J’ai passé les trois derniers jours à discuter avec des experts constitutionnels, des leaders communautaires et des Québécois ordinaires pour comprendre ce que cela signifie pour la relation de la province avec Ottawa. Ce qui en ressort est un portrait complexe d’une société cherchant à protéger son unicité culturelle et linguistique tout en évitant les turbulences économiques et politiques qui pourraient accompagner une séparation.
« Ce n’est pas le mouvement séparatiste de nos grands-parents, » affirme Dr. Élise Fortier, spécialiste constitutionnelle à l’Université Laval. « Le gouvernement de la CAQ adopte une approche pragmatique – s’assurer plus de pouvoir décisionnel sur les enjeux qui comptent pour les Québécois tout en reconnaissant les avantages pratiques de rester au Canada. »
Le projet constitutionnel officialiserait le Québec comme nation au sein du Canada tout en cherchant un plus grand contrôle sur l’immigration, la fiscalité et la réglementation environnementale. Notamment, il consacrerait le français comme seule langue officielle et reconnaîtrait la tradition distincte de droit civil de la province.
À Trois-Rivières, où j’ai rencontré des membres de la communauté dans un café local, les opinions étaient partagées mais réfléchies. « Nous devons protéger notre culture et notre langue, mais l’indépendance complète n’a plus de sens économique, » a déclaré Marcel Tremblay, 67 ans, un ouvrier d’usine retraité qui avait voté pour la séparation lors du référendum de 1995.

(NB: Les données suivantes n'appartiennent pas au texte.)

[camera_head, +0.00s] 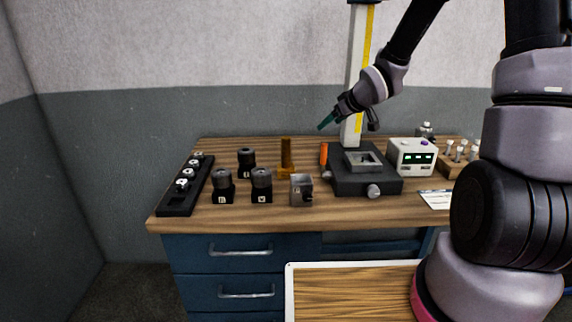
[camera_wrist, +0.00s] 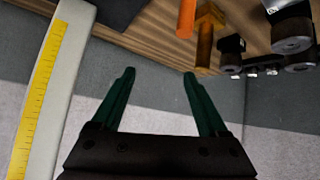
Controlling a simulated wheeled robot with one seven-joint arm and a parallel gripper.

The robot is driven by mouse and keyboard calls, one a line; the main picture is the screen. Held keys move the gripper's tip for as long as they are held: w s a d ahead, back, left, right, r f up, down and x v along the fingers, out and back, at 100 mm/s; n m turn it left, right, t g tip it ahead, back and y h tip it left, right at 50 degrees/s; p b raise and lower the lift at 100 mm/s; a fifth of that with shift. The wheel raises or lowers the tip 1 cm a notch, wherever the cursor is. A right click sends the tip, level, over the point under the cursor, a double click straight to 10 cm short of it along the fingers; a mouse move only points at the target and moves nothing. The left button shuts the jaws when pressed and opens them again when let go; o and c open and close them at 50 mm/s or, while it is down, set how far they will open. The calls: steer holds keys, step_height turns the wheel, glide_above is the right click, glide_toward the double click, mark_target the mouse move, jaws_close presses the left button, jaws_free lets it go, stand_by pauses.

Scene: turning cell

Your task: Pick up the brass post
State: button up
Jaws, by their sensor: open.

Les jeunes Québécois semblaient moins préoccupés par les questions constitutionnelles et plus concentrés sur les enjeux pratiques. « Je me soucie davantage de l’abordabilité du logement et de l’action climatique que de savoir si nous avons plus de pouvoirs constitutionnels, » a confié Sophie Dion, 29 ans, développeuse de logiciels à Montréal.
Le moment est significatif. Le gouvernement de la Coalition Avenir Québec du premier ministre François Legault a vu sa popularité diminuer depuis sa forte majorité en 2022. Les derniers sondages Léger montrent un soutien à la CAQ de 30%, en baisse par rapport aux 41% des dernières élections. Certains analystes politiques suggèrent que cette initiative constitutionnelle pourrait être conçue pour rallier le soutien nationaliste sans aliéner les électeurs fédéralistes.
La réaction fédérale a été prudente. Le premier ministre Justin Trudeau a reconnu le droit du Québec à définir son identité, mais a noté que tout changement constitutionnel affectant les pouvoirs fédéraux nécessiterait une négociation plus large. « Nous respectons la société distincte du Québec et son désir de préserver sa langue et sa culture, » a déclaré Trudeau lors d’une conférence de presse à Ottawa. « Mais la constitution canadienne appartient à tous les Canadiens. »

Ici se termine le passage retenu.